Black History month truly began in 1926 when a historian by the name of Carter Woodson announced that the second week of February would be “Negro History Week”. This week, chosen because it coincided with the birthdays of Abraham Lincoln and Frederick Douglas, was used to coordinate teaching of black history in public schools. Though initially it had a lukewarm response it grew annually until 1976 when the leaders of the Black United students of Kent State University proposed to expand it to the entire month, a move the federal government would repeat the same year under President Ford. Today, Black History Month is celebrated in the United States and in Canada during the month of February and in the United Kingdom during the Month of October.
Come in to the Redwood Library and check out some of the books below in honor of Black History Month!
by Marcus Buford Rediker
In this widely praised history of an infamous institution, award-winning scholar Marcus Rediker shines a light into the darkest corners of the British and American slave ships of the eighteenth century. Drawing on thirty years of research in maritime archives, court records, diaries, and firsthand accounts, The Slave Ship is riveting and sobering in its revelations, reconstructing in chilling detail a world nearly lost to history: the "floating dungeons" at the forefront of the birth of African American culture.
by Andrew Levy
Robert Carter III, the grandson of Tidewater legend Robert “King” Carter, was born into the highest circles of Virginia’s Colonial aristocracy. He was neighbor and kin to the Washingtons and Lees and a friend and peer to Thomas Jefferson and George Mason. But on September 5, 1791, Carter severed his ties with this glamorous elite at the stroke of a pen. In a document he called his Deed of Gift, Carter declared his intent to set free nearly five hundred slaves in the largest single act of liberation in the history of American slavery before the Emancipation Proclamation.
by Steven Hahn
This is the epic story of how African-Americans, in the six decades following slavery, transformed themselves into a political people--an embryonic black nation. As Steven Hahn demonstrates, rural African-Americans were central political actors in the great events of disunion, emancipation, and nation-building. At the same time, Hahn asks us to think in more expansive ways about the nature and boundaries of politics and political practice.
by Isabel Wilkerson
In this epic, beautifully written masterwork, Pulitzer Prize–winning author Isabel Wilkerson chronicles one of the great untold stories of American history: the decades-long migration of black citizens who fled the South for northern and western cities, in search of a better life.
by Juan Williams
Washington Post correspondent and TV commentator Juan Williams has produced an illuminating look at a true giant of 20th-century American politics. Williams retells the story of Thurgood Marshall's successful desegregation of public schools in the U.S. with his victory in the case of Brown v. Board of Education, followed by his appointment to the Supreme Court in 1967 for a 24-year term. But he also recounts how W.E.B. Du Bois, then the head of the NAACP, gave a cold shoulder to the younger Marshall, and describes the tug of war between Marshall and FBI director J. Edgar Hoover, as well as the mind games Lyndon Johnson played on Marshall before nominating him for the Supreme Court. Readers also learn about Marshall's relationship with his replacement, Clarence Thomas, which was surprisingly civil given their contrary views on affirmative action. Williams has captured many examples of Thurgood Marshall's heroism and humanity in this comprehensive yet readable biography of a complex, combative, and courageous civil rights figure.

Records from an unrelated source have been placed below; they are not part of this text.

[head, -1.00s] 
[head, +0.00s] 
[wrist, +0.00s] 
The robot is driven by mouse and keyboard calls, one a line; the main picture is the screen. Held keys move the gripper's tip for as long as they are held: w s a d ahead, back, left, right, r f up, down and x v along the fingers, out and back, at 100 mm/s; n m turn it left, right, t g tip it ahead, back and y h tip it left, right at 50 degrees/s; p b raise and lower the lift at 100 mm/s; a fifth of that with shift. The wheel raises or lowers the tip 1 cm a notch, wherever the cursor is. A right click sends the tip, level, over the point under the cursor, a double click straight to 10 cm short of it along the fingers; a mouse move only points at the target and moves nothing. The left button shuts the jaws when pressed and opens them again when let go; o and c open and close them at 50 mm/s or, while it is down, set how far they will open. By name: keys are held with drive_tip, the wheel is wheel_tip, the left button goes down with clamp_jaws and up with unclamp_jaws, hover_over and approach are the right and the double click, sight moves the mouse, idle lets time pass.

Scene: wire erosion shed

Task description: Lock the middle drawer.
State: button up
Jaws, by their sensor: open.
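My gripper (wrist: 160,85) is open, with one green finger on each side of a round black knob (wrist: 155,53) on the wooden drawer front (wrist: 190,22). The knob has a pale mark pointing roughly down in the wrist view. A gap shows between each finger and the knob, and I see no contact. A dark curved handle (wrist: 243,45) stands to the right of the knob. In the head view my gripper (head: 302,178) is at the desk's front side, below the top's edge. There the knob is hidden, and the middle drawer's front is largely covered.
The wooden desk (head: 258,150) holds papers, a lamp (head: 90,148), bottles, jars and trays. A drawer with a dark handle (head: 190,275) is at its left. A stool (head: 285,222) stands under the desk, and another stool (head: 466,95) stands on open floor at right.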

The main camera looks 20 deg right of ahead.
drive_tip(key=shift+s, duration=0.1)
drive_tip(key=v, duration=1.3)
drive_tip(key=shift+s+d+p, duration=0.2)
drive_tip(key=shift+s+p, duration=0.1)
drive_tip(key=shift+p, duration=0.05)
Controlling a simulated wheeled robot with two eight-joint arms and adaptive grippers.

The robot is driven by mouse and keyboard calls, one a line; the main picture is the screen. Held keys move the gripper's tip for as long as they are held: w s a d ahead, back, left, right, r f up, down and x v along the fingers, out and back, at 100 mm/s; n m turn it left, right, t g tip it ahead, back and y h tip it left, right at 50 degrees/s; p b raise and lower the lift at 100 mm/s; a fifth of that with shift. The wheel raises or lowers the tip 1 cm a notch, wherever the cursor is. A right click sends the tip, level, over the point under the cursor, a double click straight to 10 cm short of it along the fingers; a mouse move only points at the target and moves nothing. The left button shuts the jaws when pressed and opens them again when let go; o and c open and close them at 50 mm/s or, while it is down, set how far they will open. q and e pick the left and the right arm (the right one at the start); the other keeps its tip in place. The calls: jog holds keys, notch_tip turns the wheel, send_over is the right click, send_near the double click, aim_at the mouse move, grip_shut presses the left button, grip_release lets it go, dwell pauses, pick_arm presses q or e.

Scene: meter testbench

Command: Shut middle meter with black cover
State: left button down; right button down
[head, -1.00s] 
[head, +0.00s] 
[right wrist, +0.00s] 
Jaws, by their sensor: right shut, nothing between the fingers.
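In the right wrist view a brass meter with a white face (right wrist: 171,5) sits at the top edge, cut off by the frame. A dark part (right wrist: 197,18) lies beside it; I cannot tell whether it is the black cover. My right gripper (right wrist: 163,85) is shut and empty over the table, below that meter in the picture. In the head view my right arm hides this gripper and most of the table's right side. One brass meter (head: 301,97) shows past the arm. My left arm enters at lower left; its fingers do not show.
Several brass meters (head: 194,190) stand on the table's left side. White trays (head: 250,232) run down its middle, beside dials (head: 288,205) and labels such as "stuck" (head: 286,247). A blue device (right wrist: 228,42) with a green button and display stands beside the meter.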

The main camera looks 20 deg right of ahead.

by Martin Luther King Jr. and Coretta Scott King
Created as a living memorial to the philosophies and ideas of Dr. Martin Luther King, Jr., this essential volume includes more than 120 quotations from the greatest civil rights leader’s speeches, sermons, and writings selected and introduced by Coretta Scott King.
by Rita Dove
In these brilliant poems, Rita Dove treats us to a panoply of human endeavor, shot through with the electrifying jazz of her lyric elegance. From the opening sequence, "Cameos", to the civil rights struggle of the final sequence, she explores the intersection of individual fate and history.
by Nathalia Holt
In the 1940s and 50s, when the newly minted Jet Propulsion Laboratory needed quick-thinking mathematicians to calculate velocities and plot trajectories, they didn't turn to male graduates. Rather, they recruited an elite group of young women who, with only pencil, paper, and mathematical prowess, transformed rocket design, helped bring about the first American satellites, and made the exploration of the solar system possible.
by David Remnick
In this nuanced and complex portrait of Barack Obama, Pulitzer Prize-winner David Remnick offers a thorough, intricate, and riveting account of the unique experiences that shaped our nation’s first African American president.